9月から繰り広げられていたSRAMとUCIのギア比規制に関する闘争ですが、第一ラウンドはSRAMの勝利となりました。
ベルギー裁判所はSRAMの主張を認めUCIギア比規制の撤回を求める
おさらい〜UCIのギア比率規制について
まずはUCIが安全を高める為という名目のもとに施行しようとしていたギア比規制については、先日まとめて記事にてご確認頂ければと。
端的には、下り坂でのスピードの出し過ぎを抑制する為に、「54×11T」を超えるギア比を使用してはいけないというものであり、これは即ち、SRAMのトップ10Tの使用を禁止するものでした。

SRAMを狙い撃ちにした規制ということで、ベルギー裁判所に規制撤回を求めて提訴していました。
ベルギー裁判所の裁定
BCA(Belgian Competition Authority:ベルギー競争庁)は、SRAMが訴えていた「最大ギア比基準」が技術革新を阻害し、不公平な競争環境を生み出すと判断。UCIに対し、「54×11」までに制限していたギア比規則の即時停止を命じました。
この基準はSRAMの「Red AXS」および「Force AXS」グループセットに採用されている10歯スプロケットを事実上利用できなくするものでした。
BCAは声明で、「安全確保という目的の正当性は理解するが、技術基準は比例性・客観性・透明性・非差別性を備えていなければならない」と指摘。

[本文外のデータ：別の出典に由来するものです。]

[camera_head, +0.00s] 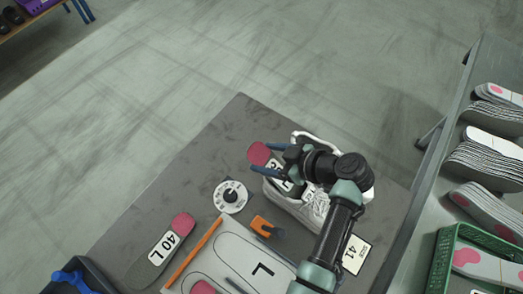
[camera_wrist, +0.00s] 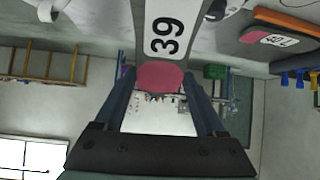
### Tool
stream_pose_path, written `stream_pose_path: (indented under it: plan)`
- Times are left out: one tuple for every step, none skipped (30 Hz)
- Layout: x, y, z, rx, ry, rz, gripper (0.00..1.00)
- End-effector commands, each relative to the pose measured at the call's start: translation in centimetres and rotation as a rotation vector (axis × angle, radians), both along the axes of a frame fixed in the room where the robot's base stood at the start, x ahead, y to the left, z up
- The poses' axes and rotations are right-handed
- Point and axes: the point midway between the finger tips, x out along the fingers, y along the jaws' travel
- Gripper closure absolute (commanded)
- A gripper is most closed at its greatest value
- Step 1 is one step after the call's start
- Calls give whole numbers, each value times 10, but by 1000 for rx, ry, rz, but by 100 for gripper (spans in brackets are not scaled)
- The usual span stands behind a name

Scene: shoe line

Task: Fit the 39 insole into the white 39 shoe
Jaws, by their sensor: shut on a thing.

また、「この規制はSRAMおよびSRAM製コンポーネントを使用するチームに深刻で修復困難な損害を及ぼす」とも述べています。
選手の安全性を目的とする点は当然支持されるべきではありますが、その為に施行する規制については、公平性が必要であり、またその経緯についても透明かつ公正である必要があるわけですが、今回は明らかにSRAMに不利な内容となっていましたから、それはアカンわ、というわけですね。
UCIという業界団体であれば、当該規制がシマノには影響がなく、SRAMのみに影響があるという点はよーーーーく理解していたはずですから、このやり方はよろしくなかったわけです。
欧州全体への影響とUCIの対応
BCAの決定はベルギー国内機関によるものではありますが、欧州競争ネットワーク(ECN)の一員としてEU全域にも影響を及ぼす可能性があります。UCIが今回の裁定に従わない場合、欧州全体での監視強化に直面するリスクがありますので、「ベルギーだけの問題だし」と受け流すことはできないわけですね。
今回の裁定を受け、UCIは来週予定していたテスト導入を一時停止すると発表。しかし同時に、「選手の安全を目的とした正当な研究への不当な介入だ」として、上訴する意向を示しました。
ま、UCIとしてもここで引くわけにはいかないのでしょうが、あまり長引かせるのも良くないと思うのですが・・・。
UCIは声明で、「この決定は米国企業からスイスのスポーツ団体への苦情をもとに出されたもので、驚きを禁じ得ない」と述べつつ、「安全確保のための活動は今後も継続する」と強調しています。
うーん、ちょっと言い分も見苦しく感じてしまいます。
SRAMは「オープンなガバナンス」を提唱
一方、SRAMはBCAの裁定を歓迎。CEOのケン・ラウスバーグ氏は「革新と安全は対立するものではなく、むしろ密接に結びついている」と述べ、自転車競技のルール策定において透明性と協調を重視する新たな枠組みを求めました。
「今こそ、UCI、チーム、選手、スポンサー、レース主催者、自転車産業が協力し、スポーツとそのファンのためにより良い未来を築くべき時だ」と語り、開かれた意思決定プロセスの必要性を訴えています。
スポーツ競技においてはルールは普遍的なものではなく、技術や選手の進化に応じて変わるべきものですし、時として競技人気を高める為にもルール変更は求められるものだったりします。
そこで問題となるのが、ルールの取り決め方法。競技機関「のみ」が一方的にルールを決めていくのは、どうしても無理がありますし、不満だって呼び起こすわけで。
UCIもこれを機にルール変更に際してはもう少し開かれた、より多くの声を聴くプロセスに変更してく必要があるのではないでしょうか。
今後の見通し
BCAの命令により、UCIは10月13日までにギア比規制の実施を停止し、24時間以内に公式声明でその旨を発表しなければなりません。違反した場合、罰金や追加措置の対象となりますから、まずは従うことでしょう。
この裁定が短期的にギア制限を止めるだけでなく、今後のサイクリング界における技術革新と安全性、そしてガバナンスのバランスを見直す契機となるのか注目されますね。
また、上訴に対してどのような裁定が下されるのかによっては、今後の方向性も大きく変わっていきますので、単なるギア比規制というトピックではなく、今後の自転車業界を占う上でもちょっと気になる話になってきました。